Backers of the bid have brushed these reservations aside, lauding the deal as a clear sign of confidence in Hong Kong’s future as an international financial hub.
Henderson doesn’t seem particularly daunted by the expense, saying that it will look for financing at low interest rates to shoulder much of the financial burden. “With interest rates at such low levels, you could say that we weren’t very good at our business if we didn’t do big projects like these,” Henderson’s managing director Colin Lam told reporters last week.
CK Hutch has shown less interest in bulking up its own property portfolio in the city (it already owns three major complexes in Central). In recent years Li Ka-shing has also been accused by China’s state media of selling down the group’s interests in the mainland as part of an effort to shift more of its asset mix to Britain (see WiC297).

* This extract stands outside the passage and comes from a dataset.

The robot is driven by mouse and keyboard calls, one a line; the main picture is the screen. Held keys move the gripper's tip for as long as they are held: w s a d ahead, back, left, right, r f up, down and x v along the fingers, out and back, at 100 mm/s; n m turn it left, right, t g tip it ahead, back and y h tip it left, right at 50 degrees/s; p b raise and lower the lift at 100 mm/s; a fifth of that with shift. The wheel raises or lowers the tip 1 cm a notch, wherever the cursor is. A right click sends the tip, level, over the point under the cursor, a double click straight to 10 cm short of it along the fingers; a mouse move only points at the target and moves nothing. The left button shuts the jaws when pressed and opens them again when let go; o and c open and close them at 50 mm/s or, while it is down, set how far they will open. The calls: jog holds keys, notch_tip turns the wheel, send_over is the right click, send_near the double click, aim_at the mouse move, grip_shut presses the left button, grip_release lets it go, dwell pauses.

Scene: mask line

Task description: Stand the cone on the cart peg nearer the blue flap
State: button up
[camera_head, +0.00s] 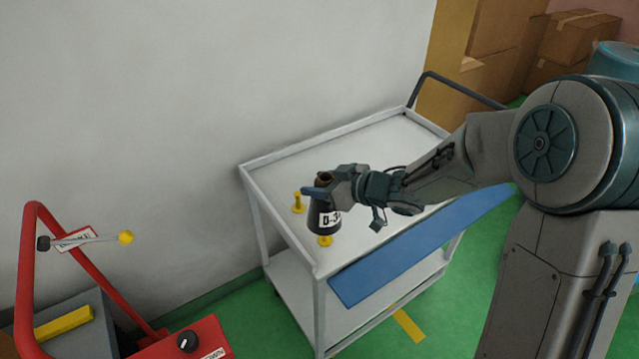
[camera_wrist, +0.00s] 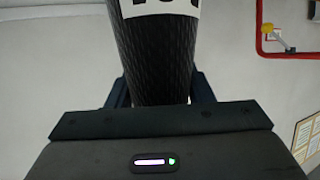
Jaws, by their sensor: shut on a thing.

The Henderson bid comes at a time when the Hong Kong government has apparently come under increasing pressure from Beijing to tackle a shortage of residential housing by quickening construction of a huge new town in a large rural area bordering Shenzhen.
Last month’s annual policy address from the government included a commitment to providing nearly a million homes in the New Territories in northern Hong Kong, for instance (a project known locally by the name the Northern Metropolis). The blueprint might take years to finish but analysts are still excited about another opportunity for Henderson to unlock a hidden jewel on its balance sheet: nearly 50 million square feet of land reserve that could benefit from interest in the Northern Metropolis plan (its bank of plots are either inside or adjacent to the new area).